Mexico inks deal with top firms to tame rising inflation

 

Bloomberg

Mexico’s government has struck a deal with leading companies to temporarily cap prices on 24 food and other basic products in an effort to temper inflation that has surged to two-decade highs.
The plan, which was first reported by Bloomberg News, will initially last six months and includes the reduction of tariffs of some food products to zero to ensure ease of imports, Finance Minister Rogelio Ramirez de la O said during a press conference at the
National Palace.
The price pact with companies includes items such as rice, onions, eggs, chicken, milk and potatoes. It will affect about a third of the country’s inflation components when combined with Mexico’s ongoing fuel subsidies and other energy price-reduction policies, Ramirez said.

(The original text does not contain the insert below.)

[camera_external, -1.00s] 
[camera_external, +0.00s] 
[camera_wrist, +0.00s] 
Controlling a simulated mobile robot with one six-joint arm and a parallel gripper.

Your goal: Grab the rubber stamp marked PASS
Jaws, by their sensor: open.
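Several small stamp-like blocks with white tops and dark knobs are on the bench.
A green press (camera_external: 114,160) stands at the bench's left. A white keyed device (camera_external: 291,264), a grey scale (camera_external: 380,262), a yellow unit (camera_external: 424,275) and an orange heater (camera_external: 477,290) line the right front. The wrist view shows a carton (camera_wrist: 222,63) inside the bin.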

“This is not a price control. It is an agreement, an alliance, to guarantee that the basic basket of food items has a fair price,” President Andres Manuel Lopez Obrador said at the event, standing on stage in front of company executives participating in the deal.
Mexico’s economy is probably in for a rough year in 2022, as the boost it gets from US growth is outstripped by blows from tight fiscal and monetary policies and uncertainty over the government’s agenda.

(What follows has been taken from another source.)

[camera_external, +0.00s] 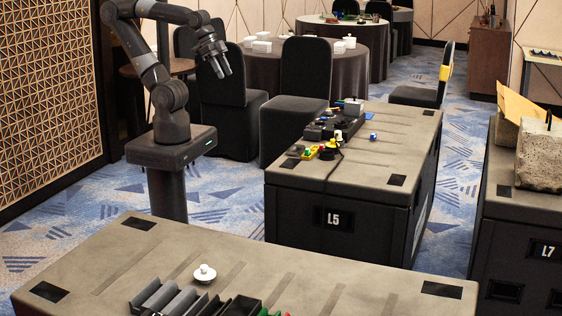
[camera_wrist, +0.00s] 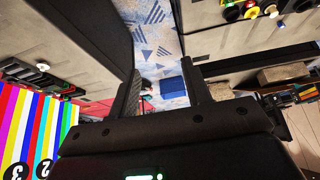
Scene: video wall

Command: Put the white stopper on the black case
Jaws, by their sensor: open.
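A small round white stopper-like piece (camera_external: 205,272) with a knob stands on the grey top of the nearest case (camera_external: 350,283). A black case marked L5 (camera_external: 290,212) with a grey top stands behind it, and one marked L7 (camera_external: 510,235) is at the right; which one the task means I cannot tell. My gripper (camera_external: 222,68) is raised at the upper left, open and empty, well apart from the white piece and the cases. In the wrist view its two fingers (camera_wrist: 162,58) are spread with carpet between them.
Dark trays (camera_external: 165,297) lie beside the white piece. A concrete block (camera_external: 540,155) stands on L7. Black chairs (camera_external: 305,75) and round tables are behind. Patterned carpet (camera_external: 445,245) separates the cases.

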Lopez Obrador said retailers such as Grupo Comercial Chedraui SA and Organizacion Soriana SAB will participate in the agreement together with telecommunications giant Telefonos de Mexico SAB, while executives from Wal-Mart de Mexico SAB and Grupo Bimbo SAB pledged their support. The government also plans to boost grain production by 2 million tons and to use its tree-planting program to increase the supply of food by 800,000 tons, the
finance minister said.
The deal echoes pacts made by the government in the 1980s and 1990s that were seen as having helped slow double-digit inflation in a much more closed economy. Mexico’s inflation accelerated to 7.72% in early April, driven by food, gasoline and vacation costs.
These measures are “positive developments” but have their limits, Alberto Ramos, chief Latin America economist at Goldman Sachs Group Inc., said in a note. Voluntary price agreements tend to be ineffective beyond the short term to keep inflation at bay as they create distortions and lead to larger increases later on, he said.
“The announced measures are no substitute for a conservative calibration of monetary and interest rate policy to deal with the challenges of high and disseminated inflation,” Ramos wrote.
The price pressure is becoming a political headache for the Mexican government given its impact on consumers and has led the central bank to boost interest rates in each of its meetings since June.
After announcing the deal, Lopez Obrador said that the government needs to do what it can in order to create conditions that would limit interest rate hikes. The fewer rate increases the better, he said, as lower rates help promote investment and economic growth in the country.